[Robot episode rows]
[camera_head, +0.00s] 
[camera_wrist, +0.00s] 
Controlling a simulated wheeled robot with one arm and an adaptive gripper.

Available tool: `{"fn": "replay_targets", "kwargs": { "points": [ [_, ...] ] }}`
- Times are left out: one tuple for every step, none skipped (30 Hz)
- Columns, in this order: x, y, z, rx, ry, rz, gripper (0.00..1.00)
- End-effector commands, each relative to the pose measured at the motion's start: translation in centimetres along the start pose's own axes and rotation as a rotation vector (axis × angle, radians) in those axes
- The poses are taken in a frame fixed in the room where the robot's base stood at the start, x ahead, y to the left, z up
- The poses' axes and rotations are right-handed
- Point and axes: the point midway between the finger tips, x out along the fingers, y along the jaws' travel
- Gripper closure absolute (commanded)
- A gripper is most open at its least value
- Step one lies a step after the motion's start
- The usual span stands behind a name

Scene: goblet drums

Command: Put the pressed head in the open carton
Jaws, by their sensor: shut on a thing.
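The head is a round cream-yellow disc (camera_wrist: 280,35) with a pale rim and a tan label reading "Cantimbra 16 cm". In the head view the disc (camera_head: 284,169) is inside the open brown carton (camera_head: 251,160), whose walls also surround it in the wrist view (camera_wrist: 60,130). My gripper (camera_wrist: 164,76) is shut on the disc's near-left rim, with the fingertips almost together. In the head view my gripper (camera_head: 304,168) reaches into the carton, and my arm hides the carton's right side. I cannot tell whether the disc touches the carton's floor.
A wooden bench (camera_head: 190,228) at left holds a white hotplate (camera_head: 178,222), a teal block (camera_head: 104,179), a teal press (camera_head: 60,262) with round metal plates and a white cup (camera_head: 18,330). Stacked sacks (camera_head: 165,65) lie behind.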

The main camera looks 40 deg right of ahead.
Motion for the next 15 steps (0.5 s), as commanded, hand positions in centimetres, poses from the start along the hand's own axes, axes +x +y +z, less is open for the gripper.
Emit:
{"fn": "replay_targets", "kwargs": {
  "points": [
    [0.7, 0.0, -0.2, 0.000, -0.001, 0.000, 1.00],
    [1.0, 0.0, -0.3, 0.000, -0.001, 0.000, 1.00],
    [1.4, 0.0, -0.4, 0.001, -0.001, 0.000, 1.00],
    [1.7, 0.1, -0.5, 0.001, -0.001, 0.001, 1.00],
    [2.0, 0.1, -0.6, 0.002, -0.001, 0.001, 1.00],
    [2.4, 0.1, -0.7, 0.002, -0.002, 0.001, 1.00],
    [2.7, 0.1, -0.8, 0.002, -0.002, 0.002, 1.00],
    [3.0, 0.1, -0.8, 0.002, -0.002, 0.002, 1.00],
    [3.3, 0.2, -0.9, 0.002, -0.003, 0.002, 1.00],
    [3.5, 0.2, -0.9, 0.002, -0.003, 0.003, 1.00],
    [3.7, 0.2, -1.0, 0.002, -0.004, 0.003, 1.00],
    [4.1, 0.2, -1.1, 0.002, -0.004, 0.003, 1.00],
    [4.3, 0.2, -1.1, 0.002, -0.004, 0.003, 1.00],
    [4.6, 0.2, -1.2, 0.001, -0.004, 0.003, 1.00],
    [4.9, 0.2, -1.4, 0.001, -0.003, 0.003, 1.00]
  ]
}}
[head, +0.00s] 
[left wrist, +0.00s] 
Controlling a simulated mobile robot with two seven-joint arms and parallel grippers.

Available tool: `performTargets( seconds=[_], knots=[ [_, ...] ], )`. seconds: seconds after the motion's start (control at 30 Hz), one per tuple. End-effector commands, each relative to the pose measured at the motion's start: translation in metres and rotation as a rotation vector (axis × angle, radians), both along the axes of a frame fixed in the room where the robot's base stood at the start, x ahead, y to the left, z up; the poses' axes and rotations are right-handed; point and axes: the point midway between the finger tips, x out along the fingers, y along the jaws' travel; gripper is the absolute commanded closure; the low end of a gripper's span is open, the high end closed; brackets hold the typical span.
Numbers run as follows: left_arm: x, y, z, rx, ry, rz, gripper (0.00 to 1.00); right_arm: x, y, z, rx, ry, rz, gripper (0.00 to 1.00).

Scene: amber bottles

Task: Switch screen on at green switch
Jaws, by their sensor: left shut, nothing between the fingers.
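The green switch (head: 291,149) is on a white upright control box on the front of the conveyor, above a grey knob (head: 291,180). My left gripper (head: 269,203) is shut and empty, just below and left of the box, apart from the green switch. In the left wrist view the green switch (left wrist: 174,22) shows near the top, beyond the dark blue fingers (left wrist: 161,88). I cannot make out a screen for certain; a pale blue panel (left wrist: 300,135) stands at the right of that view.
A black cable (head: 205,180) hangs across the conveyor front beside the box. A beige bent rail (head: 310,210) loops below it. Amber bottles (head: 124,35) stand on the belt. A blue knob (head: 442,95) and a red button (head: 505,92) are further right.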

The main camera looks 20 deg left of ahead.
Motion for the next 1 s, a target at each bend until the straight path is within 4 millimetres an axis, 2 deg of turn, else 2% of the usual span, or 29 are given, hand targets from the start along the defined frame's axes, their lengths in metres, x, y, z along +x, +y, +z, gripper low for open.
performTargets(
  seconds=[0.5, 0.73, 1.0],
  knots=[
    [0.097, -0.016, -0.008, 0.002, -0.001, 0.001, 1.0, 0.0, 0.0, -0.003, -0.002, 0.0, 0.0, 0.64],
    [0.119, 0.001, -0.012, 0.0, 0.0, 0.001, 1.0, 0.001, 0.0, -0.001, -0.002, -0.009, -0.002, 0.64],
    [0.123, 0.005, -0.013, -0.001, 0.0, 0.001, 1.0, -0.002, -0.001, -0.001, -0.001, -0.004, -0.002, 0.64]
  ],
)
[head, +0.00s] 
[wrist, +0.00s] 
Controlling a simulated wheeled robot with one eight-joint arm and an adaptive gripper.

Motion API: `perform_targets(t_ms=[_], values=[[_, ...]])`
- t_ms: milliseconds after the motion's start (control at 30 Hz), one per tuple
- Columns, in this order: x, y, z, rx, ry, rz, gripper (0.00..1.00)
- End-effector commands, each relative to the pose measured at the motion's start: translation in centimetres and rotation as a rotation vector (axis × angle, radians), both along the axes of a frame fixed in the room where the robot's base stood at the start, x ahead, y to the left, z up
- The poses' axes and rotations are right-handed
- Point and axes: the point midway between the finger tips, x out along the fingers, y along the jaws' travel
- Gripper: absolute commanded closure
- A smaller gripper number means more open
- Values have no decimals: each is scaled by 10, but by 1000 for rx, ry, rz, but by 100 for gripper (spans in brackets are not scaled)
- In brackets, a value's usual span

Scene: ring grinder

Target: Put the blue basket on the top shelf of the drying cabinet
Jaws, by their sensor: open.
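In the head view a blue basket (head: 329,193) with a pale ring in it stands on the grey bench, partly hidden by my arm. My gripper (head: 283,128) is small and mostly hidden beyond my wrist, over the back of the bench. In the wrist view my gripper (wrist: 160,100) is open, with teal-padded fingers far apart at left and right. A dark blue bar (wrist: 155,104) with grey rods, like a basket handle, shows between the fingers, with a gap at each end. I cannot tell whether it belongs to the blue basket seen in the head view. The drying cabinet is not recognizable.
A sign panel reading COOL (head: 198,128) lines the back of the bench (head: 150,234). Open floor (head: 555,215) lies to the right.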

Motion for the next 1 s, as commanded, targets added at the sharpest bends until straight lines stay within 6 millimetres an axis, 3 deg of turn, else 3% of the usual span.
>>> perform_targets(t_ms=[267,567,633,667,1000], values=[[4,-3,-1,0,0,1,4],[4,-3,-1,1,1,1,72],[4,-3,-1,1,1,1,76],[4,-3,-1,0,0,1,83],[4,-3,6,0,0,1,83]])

### REQUIRED WORK:
Go through the listing above and pull out each line containing the word "adaptive".

### OUTPUT OF THE EXERCISE:
Controlling a simulated wheeled robot with one arm and an adaptive gripper.
Controlling a simulated wheeled robot with one eight-joint arm and an adaptive gripper.

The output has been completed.